In both games Bayer 04 operated very calmly and relaxed. That did occasionally lead to long ball possessions with no space gained, but Bosz knows that he can trust in the penetration of his attackers. At some point Brandt, Bailey or also Havertz will have a brain-wave.

It’s also a fact, however, that this philosophy requires time. In Leverkusen he should get that. The Werkself’s demands are high, certainly, but in the recent past they have held onto coaches for a while. As a result, working in Leverkusen could be just the trick for Peter Bosz. Let’s see what he can construct in Cruyff’s church and where Bayer end up at the close of the season. This team is capable of a fair bit.

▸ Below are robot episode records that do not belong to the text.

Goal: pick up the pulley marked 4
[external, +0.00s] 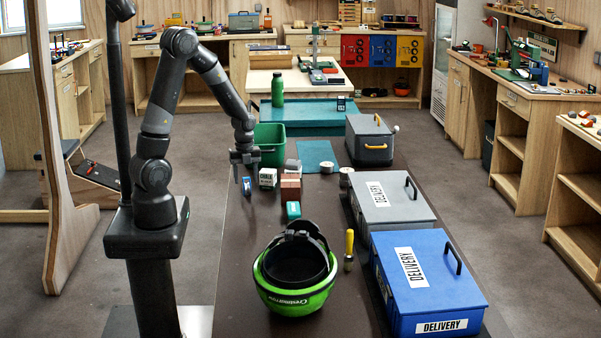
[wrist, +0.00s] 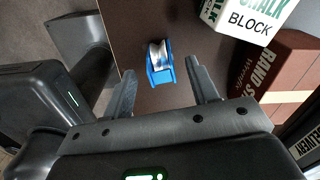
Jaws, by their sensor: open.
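A small blue pulley (wrist: 159,66) with a silver wheel lies on the dark tabletop in the wrist view, just beyond and between my fingertips. No number can be read on it. In the external view the blue pulley (external: 247,187) sits near the table's left edge, below my gripper. My gripper (external: 246,176) is open and empty, pointing down over it. In the wrist view its two fingers (wrist: 161,76) stand apart, one on each side of the pulley's near end, without visible contact.
A white chalk block box (external: 268,178) and a red-brown box (external: 290,188) stand close right of the pulley. A green bin (external: 270,143) is behind. A green helmet (external: 295,292), a yellow-handled tool (external: 349,246) and blue (external: 430,290) and grey (external: 390,203) delivery boxes stand nearer.

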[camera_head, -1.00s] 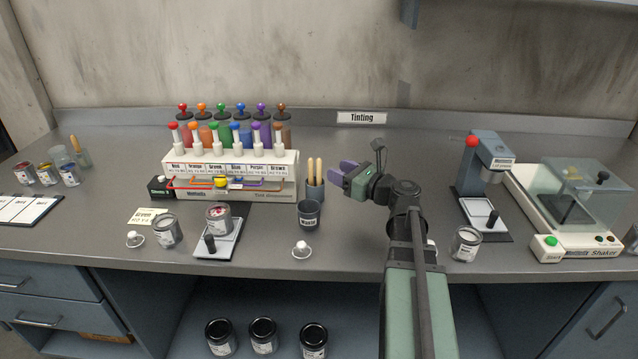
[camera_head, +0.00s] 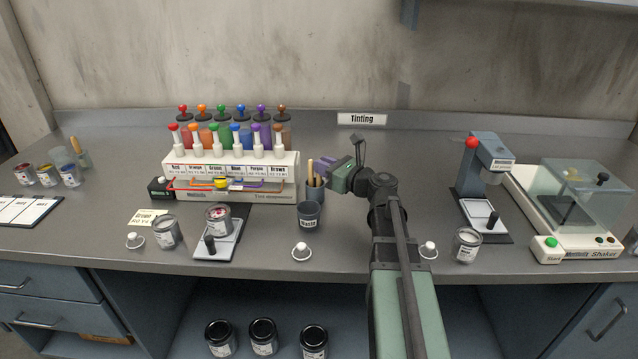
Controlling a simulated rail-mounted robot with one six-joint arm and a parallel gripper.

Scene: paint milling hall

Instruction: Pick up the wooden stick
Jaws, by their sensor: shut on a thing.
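Two wooden sticks (camera_head: 310,173) stand in a dark grey cup (camera_head: 316,193) near the middle of the bench, just right of the tinting rack. My gripper (camera_head: 325,166) reaches in from the right at the height of the sticks' upper ends. The fingers partly hide the sticks' tops.
The tinting rack (camera_head: 232,178) with coloured bottles is close on the left. A press (camera_head: 484,180) and a shaker (camera_head: 575,210) stand at the right. The bench behind my gripper is clear.

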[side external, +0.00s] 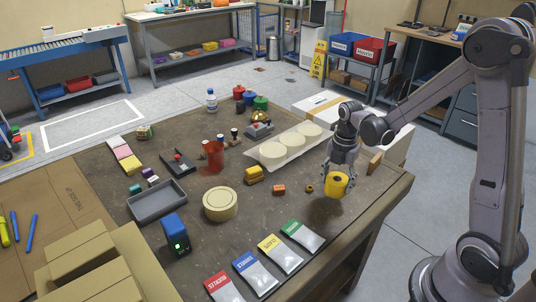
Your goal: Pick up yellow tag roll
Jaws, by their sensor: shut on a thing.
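The yellow tag roll (336,187) is a short yellow cylinder with a dark centre at its top. My gripper (339,178) is shut on it, pointing down. The roll appears held a little above the brown table (330,228), near its right side. A dark shadow shows on the table below it. The fingers partly cover the roll's upper sides.
A small brass-coloured ring (309,188), an orange block (279,190) and a yellow block (254,175) lie left of my gripper. A white tray with round discs (290,146) is behind. Several coloured-label packets (303,237) lie in front. A grey tray (157,201) is farther left.

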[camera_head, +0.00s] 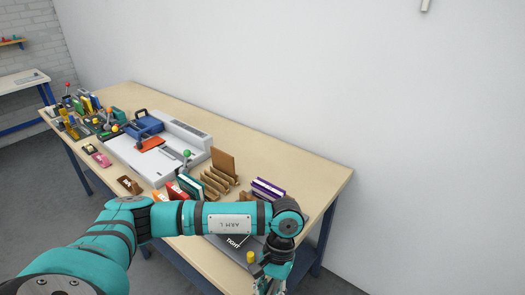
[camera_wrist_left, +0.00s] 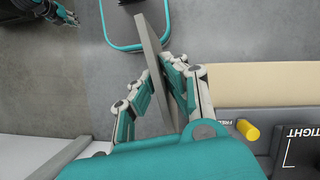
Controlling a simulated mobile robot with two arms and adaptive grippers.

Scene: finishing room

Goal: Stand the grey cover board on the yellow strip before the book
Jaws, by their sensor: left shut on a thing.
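My left gripper (camera_wrist_left: 163,72) is shut on the grey cover board (camera_wrist_left: 152,55), which shows as a thin slab almost edge-on between the fingers, over the floor just off the table's edge. In the head view the left gripper (camera_head: 269,284) is at the bottom edge, near the front right of the table, and the board cannot be made out there. A purple-and-white book (camera_head: 267,189) stands at the table's right part. I cannot pick out the yellow strip; my arm covers part of that area. Part of my right gripper (camera_wrist_left: 60,12) appears at the wrist view's top left, its jaws unclear.
A dark grey fixture marked TIGHT (camera_head: 236,241) with a yellow knob (camera_head: 250,257) sits at the table's near edge. A wooden rack (camera_head: 217,183), green and red books (camera_head: 188,186) and a white machine (camera_head: 150,158) stand to the left. The table's back right is clear.

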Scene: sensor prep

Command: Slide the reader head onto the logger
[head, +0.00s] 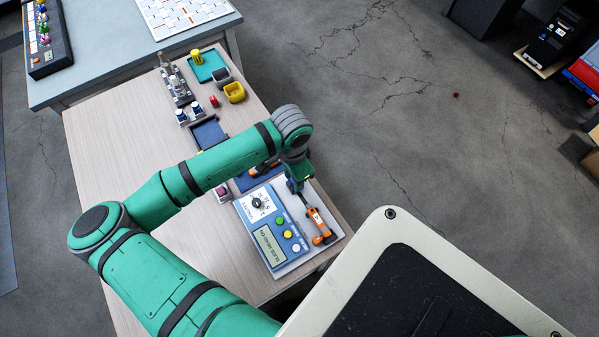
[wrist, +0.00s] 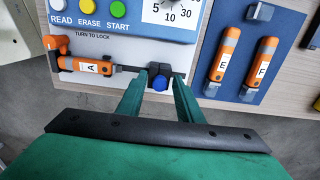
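The reader head, a small black block with a blue knob (wrist: 159,83), sits at the right end of a dark rail in the wrist view. My gripper (wrist: 160,77) has one finger on either side of it; contact on both sides is not clear. An orange logger marked A (wrist: 90,66) lies along the reader unit, left of the head, with the dark rail between them. In the head view my gripper (head: 294,186) is at the upper end of the rail, and the logger (head: 320,227) is below it.
The table's left side is clear.

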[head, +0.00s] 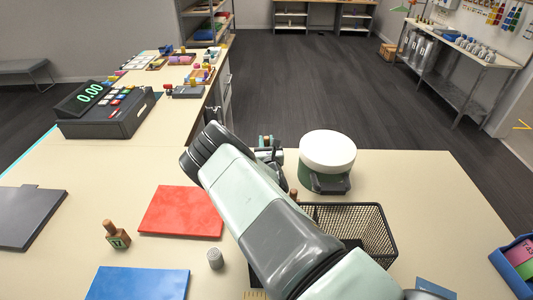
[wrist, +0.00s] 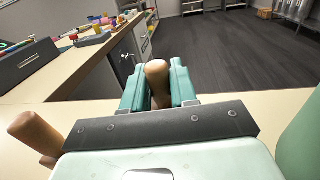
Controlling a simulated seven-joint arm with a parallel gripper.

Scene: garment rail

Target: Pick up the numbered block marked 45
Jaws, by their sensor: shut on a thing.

Bayern like in Hoffenheim?

For Bayern, meanwhile, it’ll come down to repeating the performance from the first matchday since the winter break. Handy counter-pressing, good combinations in the half-spaces and a strong goal yield are the keys to winning away. Above all in build-up play, Leverkusen are still liable to be forced into errors. The reigning champions can certainly use that to their advantage.

Like against Hoffenheim it could help to force long balls or set pressing traps on the flanks. However, midfield and defence should shift across a little better. If Aránguiz, Havertz and Brandt – should they play – get the ball in midfield without pressure, Bayern will struggle. You don’t have to be Nostradamus to predict that.

Kovač, then, will have to tweak his team’s balance. Bayern shouldn’t go about this important away game too offensively or too defensively. In phases of offensive pressing, compactness is just as important as in phases of midfield and defensive pressing. Because one thing is clear: a Bosz team will always have phases of the game with long ball circulation. In those cases, Bayern have to defend more actively and aggressively than they did against Stuttgart.

Prediction battle

You’ll find the rules here. The number for prediction 3 was chosen by Justin this time. Last minute changes are still possible up until matchday.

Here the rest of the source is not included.